[Aim]
Starting at the line that contains "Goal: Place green", copy each line through the end of the listing below. Include both ends and output nothing more.

----

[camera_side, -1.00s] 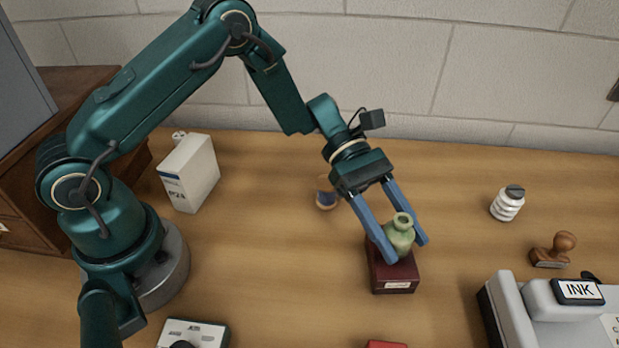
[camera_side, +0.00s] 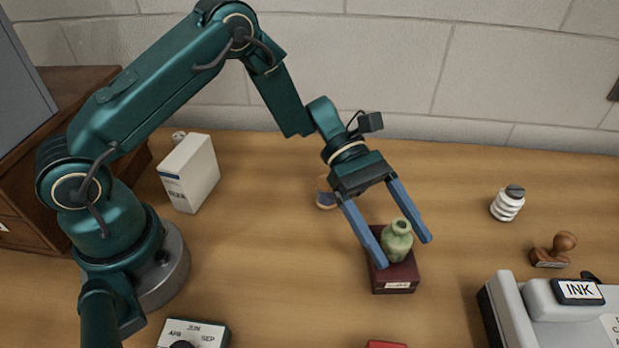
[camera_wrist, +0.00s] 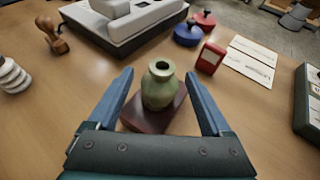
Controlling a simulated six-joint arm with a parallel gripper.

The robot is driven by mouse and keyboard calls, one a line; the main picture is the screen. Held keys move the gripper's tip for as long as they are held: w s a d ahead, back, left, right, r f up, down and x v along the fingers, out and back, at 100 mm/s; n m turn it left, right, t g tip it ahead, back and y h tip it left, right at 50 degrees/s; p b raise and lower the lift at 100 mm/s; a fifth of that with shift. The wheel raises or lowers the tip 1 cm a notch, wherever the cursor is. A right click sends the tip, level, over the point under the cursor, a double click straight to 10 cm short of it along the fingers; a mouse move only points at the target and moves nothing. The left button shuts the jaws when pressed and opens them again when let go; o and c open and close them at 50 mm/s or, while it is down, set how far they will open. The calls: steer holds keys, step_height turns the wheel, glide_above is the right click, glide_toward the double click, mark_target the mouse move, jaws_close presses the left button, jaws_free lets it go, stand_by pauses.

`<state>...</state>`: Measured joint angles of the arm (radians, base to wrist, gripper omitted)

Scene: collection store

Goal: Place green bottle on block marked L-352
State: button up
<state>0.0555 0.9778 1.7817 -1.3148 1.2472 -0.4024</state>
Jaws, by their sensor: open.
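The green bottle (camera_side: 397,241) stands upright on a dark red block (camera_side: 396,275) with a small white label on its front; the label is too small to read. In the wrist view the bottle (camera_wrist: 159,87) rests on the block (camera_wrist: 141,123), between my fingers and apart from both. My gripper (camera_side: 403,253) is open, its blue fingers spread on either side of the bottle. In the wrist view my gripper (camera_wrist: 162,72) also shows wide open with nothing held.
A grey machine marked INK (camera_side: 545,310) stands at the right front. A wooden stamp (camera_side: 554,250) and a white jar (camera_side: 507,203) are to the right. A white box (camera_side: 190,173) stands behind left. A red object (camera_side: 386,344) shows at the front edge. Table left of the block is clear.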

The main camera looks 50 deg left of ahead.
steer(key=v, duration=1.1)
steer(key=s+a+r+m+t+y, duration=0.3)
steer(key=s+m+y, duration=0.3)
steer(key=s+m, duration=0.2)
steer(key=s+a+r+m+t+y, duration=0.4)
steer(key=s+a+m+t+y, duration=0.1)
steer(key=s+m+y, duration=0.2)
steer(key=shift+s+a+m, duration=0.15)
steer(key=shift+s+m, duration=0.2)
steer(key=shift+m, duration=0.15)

----

[Solution to this exercise]
Goal: Place green bottle on block marked L-352
State: button up
<state>0.0555 0.9778 1.7817 -1.3148 1.2472 -0.4024</state>
Jaws, by their sensor: open.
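The green bottle (camera_side: 397,241) stands upright on a dark red block (camera_side: 396,275) with a small white label on its front; the label is too small to read. In the wrist view the bottle (camera_wrist: 159,87) rests on the block (camera_wrist: 141,123), between my fingers and apart from both. My gripper (camera_side: 403,253) is open, its blue fingers spread on either side of the bottle. In the wrist view my gripper (camera_wrist: 162,72) also shows wide open with nothing held.
A grey machine marked INK (camera_side: 545,310) stands at the right front. A wooden stamp (camera_side: 554,250) and a white jar (camera_side: 507,203) are to the right. A white box (camera_side: 190,173) stands behind left. A red object (camera_side: 386,344) shows at the front edge. Table left of the block is clear.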

The main camera looks 50 deg left of ahead.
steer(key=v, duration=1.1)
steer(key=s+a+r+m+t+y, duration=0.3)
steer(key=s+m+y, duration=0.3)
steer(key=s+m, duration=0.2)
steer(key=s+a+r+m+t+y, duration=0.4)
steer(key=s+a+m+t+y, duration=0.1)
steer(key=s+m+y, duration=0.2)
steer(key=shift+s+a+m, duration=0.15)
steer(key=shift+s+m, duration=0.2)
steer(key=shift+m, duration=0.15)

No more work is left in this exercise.